The past several years have seen significant change in the games industry; everything from who plays games to how and where those games are paid for and consumed has been shifting and diversifying. Just perusing the topics that have dominated recent headlines - games as a service, free-to-play, steam sales, casual mobile gamers, eSports, virtual reality - indicates how rapidly the games industry is evolving.

This dynamic pace of change has led many in the industry to question whether the average of review scores, surfaced by sites such as metacritic.com, is still a critical metric. Recently, the COO of Double Fine games, Justin Bailey, made headlines by stating that Metacritic "doesn't really matter, as far as sales of the game."

The importance of average review scores (i.e. Metacritic scores) as a measure of game quality has always been a subject of debate. Common criticisms of the metric argue that game quality can't be summarized in a single score and that the metric has been misused by publishers as a measuring stick for incentives and business decisions.

Historically, data has shown a strong relationship between console sales and average review score, especially early in a console cycle. While the causality of this relationship has been debated (Do people actually go to Metacritic.com, or are they just reading reviews on the bigger sites like IGN and Gamespot? Is the Metacritic score actually measuring a game's quality or some other aspect, like development budget or marketing?), it is generally agreed upon that a Metacritic score can provide insight into how well a game did financially. However, this is changing at the beginning of the 8th console generation.

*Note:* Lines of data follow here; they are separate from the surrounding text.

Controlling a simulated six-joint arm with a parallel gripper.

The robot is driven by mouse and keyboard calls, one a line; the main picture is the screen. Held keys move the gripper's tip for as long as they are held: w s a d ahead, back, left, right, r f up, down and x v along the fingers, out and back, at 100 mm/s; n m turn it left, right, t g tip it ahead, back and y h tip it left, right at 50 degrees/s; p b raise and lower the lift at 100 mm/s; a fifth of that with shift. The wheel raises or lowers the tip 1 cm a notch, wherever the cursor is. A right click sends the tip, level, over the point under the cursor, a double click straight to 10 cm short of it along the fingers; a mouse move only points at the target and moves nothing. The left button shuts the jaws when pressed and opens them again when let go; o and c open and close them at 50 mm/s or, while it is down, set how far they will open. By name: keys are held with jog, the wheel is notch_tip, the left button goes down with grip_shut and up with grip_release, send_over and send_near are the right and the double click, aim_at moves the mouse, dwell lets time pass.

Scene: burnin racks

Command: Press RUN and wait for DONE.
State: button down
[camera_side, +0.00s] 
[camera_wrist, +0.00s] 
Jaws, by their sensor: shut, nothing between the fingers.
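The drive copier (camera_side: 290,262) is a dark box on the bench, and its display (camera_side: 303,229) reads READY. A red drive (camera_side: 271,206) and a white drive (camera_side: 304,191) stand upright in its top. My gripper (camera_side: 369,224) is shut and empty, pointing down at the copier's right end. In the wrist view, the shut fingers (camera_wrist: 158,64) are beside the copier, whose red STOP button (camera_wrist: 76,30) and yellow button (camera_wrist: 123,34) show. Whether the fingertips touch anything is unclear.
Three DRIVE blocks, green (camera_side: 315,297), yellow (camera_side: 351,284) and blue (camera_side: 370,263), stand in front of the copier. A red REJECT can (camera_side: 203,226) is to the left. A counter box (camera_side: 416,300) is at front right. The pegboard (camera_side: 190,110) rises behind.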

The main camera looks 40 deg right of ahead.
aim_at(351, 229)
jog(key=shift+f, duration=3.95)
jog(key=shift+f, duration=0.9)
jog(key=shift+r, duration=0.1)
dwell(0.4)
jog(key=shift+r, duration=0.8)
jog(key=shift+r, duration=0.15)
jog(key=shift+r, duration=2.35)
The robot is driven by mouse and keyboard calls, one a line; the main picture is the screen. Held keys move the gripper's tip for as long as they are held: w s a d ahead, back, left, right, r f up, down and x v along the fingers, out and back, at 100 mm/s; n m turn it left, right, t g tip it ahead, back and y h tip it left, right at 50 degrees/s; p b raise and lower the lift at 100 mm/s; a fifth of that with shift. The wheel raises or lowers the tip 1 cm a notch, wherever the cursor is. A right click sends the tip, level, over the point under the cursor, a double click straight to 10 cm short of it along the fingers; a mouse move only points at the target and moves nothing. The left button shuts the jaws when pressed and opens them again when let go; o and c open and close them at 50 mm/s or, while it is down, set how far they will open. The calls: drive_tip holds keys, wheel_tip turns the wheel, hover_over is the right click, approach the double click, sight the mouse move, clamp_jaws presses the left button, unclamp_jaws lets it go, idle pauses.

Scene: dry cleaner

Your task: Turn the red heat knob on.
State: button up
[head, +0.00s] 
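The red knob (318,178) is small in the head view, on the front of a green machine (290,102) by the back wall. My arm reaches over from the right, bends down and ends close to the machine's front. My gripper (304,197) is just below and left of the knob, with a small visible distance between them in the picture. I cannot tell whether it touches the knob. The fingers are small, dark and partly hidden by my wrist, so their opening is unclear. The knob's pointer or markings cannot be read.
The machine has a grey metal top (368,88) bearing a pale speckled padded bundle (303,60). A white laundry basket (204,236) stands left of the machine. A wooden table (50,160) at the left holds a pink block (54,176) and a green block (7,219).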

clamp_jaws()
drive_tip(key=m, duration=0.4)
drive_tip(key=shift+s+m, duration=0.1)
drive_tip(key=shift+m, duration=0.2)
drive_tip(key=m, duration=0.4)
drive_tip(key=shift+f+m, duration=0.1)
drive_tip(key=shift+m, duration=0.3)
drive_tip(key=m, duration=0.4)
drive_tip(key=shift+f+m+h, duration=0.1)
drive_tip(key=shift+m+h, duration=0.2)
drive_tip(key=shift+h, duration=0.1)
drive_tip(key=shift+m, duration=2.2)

"while the correlation between review scores and sales is still "strong", the 8th generation has seen a decline in the strength of the relationship compared to the early 7th Generation"

Several high-profile new IP releases, Destiny and Titanfall, have had massive financial success despite critical reception and average review scores that fell below industry expectations. A common theory is that there may be a growing disconnect between the features that actually drive sales and the features that critics focus on when reviewing a game (e.g. lack of endgame content in Destiny at launch, the lack of a single player campaign in Titanfall).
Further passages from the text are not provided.